Le livre du libraire : Gwendal, de Récréalivres

30 août 2019

En tant qu’éditeur, nous revendiquons l’existence d’un fonds MeMo, d’un catalogue d’auteurs dont les titres ont une longue vie, échappant au pilon et étant même réimprimés. Nous louons le soutien des libraires indépendants, qui n’hésitent pas à faire vivre ce fonds, et non pas uniquement les dernières parutions. Dans nos conversations, ils nous citent souvent leur livre MeMo préféré, celui qui les a marqués, qu’ils chérissent et qu’ils tiennent à avoir dans leur librairie, qu’importe la date de parution. Nous avons eu très envie de partager leurs mots avec le plus grand nombre, ce regard un peu différent du nôtre sur des œuvres que nous aimons profondément.

Gwendal Oulès, de la librairie mancelle Récréalivres nous parle de Me voici, de Friedrich Karl Waechter, paru en 2010.

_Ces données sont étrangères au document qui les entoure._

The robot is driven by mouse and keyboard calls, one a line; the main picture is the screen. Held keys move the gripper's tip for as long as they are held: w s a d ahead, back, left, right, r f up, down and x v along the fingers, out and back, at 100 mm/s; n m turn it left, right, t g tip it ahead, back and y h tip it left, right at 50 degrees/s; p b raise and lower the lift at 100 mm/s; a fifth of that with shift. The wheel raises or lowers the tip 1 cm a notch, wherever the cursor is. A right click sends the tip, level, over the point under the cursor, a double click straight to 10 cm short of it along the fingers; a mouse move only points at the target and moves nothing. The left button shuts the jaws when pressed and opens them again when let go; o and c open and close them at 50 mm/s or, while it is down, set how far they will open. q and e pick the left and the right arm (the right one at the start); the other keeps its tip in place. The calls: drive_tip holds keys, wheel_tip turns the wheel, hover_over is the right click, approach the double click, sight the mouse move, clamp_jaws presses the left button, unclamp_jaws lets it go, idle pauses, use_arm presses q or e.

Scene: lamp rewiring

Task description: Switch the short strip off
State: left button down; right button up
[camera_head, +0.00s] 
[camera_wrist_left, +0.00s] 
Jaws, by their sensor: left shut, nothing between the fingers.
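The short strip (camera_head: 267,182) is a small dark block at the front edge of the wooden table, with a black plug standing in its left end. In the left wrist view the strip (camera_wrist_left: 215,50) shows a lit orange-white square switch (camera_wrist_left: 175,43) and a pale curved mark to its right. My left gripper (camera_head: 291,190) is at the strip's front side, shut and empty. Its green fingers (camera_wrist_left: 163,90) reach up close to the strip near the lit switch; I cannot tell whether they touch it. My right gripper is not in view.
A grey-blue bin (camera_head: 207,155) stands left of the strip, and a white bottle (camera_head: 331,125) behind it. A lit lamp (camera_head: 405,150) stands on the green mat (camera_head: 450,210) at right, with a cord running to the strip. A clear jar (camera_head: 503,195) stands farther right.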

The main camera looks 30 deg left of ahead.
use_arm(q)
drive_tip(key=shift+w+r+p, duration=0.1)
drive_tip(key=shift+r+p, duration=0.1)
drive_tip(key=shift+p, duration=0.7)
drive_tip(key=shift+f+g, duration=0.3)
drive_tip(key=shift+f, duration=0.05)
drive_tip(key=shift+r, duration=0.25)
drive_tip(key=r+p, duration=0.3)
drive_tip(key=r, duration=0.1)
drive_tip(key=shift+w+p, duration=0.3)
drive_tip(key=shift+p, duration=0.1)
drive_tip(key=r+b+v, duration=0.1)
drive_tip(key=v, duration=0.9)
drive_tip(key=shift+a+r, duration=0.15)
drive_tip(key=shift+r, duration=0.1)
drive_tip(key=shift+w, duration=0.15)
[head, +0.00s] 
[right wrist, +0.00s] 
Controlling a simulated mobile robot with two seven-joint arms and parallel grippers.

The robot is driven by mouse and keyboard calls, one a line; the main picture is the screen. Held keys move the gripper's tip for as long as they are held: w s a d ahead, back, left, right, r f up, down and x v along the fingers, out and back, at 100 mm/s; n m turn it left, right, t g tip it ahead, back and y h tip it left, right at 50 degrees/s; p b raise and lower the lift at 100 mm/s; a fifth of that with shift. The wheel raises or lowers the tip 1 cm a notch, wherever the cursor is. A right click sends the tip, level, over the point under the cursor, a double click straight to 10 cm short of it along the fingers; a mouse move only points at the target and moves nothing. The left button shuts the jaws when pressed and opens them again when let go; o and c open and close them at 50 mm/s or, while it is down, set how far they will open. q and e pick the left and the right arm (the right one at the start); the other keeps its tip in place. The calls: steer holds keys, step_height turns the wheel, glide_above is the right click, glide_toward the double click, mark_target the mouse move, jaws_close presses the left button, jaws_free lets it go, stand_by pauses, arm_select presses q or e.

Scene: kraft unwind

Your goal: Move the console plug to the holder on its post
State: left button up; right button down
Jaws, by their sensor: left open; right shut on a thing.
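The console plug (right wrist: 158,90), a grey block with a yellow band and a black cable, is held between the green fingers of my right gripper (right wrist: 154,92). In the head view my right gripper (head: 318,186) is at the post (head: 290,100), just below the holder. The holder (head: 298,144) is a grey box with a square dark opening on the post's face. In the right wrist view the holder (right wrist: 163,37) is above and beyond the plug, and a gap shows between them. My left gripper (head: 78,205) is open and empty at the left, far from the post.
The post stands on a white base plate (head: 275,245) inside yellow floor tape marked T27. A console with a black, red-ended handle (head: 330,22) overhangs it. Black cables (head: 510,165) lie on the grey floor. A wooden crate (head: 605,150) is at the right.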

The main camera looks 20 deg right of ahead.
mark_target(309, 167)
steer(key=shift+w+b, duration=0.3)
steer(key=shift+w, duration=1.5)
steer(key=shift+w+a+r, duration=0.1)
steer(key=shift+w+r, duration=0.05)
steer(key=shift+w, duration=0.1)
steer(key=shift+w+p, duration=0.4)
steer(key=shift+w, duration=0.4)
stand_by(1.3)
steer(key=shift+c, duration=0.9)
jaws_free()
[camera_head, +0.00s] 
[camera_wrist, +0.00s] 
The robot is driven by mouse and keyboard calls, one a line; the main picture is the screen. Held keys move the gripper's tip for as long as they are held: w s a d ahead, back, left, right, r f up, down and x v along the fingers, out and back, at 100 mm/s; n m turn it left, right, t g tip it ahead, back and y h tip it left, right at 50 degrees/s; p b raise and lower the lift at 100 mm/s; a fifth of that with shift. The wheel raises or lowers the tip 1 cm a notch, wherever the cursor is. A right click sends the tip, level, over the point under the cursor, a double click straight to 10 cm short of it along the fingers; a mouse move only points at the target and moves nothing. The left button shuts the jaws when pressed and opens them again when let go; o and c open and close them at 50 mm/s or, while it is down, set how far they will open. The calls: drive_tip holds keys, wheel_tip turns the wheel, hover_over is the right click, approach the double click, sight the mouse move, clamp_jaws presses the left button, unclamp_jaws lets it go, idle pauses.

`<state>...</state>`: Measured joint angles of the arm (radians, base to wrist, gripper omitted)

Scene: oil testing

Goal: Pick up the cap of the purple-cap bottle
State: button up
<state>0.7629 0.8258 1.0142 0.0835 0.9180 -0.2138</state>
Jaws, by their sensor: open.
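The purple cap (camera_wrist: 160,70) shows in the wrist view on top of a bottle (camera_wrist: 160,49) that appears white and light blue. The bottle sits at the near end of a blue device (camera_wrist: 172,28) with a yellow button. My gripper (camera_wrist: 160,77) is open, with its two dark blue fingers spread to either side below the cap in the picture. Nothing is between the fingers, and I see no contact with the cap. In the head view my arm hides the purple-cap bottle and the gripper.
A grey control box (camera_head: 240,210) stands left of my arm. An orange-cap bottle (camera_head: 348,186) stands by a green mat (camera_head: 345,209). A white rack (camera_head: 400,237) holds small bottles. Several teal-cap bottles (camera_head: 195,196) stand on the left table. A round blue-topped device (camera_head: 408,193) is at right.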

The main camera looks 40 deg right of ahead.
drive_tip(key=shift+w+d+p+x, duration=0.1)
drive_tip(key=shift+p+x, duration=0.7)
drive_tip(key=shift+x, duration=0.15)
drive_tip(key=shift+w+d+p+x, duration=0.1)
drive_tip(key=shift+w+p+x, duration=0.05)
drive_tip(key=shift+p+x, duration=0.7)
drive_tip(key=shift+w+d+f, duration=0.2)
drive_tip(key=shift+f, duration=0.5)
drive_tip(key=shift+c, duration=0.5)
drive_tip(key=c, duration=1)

Cela fait bientôt dix ans que je relis régulièrement Me Voici. J’ai eu de nombreuses occasions d’en parler et d’y réfléchir avec d’autres lecteurs et c’est justement dans ces confrontations que j’ai pu éprouver invariablement la qualité, la profondeur mais surtout la singularité de cet album. Je me souviens assez précisément de ma première lecture, de ma surprise face à un livre qui contrevenait à l’époque à un certains nombres d’à priori que je me faisais de la littérature jeunesse. Je dis souvent que la lecture de cet album peut-être ressentie comme une épreuve par l’adulte lecteur. J’entends par là « épreuve » dans ses deux acceptions et j’insisterais sur la première « ce qui permet de juger la valeur ». La valeur du lecteur donc. Je suis en effet convaincu aujourd’hui que la lecture de Me Voici a permis que je devienne un meilleur lecteur et un meilleur libraire. Il fait partie pour moi des albums fondateurs de ma pratique professionnelle et je suis toujours ravi d’observer les réactions qu’il suscite quand je le fait lire à un adulte : les questions, les indignations, les aveuglements plus ou moins volontaires, les réminiscences,… Mais au final le plus troublant, le plus émouvant c’est de voir comment un enfant est capable de s’emparer de l’histoire de ce petit chat rescapé de la noyade : le plus naturellement du monde. C’est en ce sens que Me Voici interroge notre idée de ce que devrait lire ou pas les enfants, et propose une réponse à la hauteur de la confiance que nous devrions mettre en eux. Car ils sont bien souvent de meilleurs lecteurs que nous ne le serons jamais.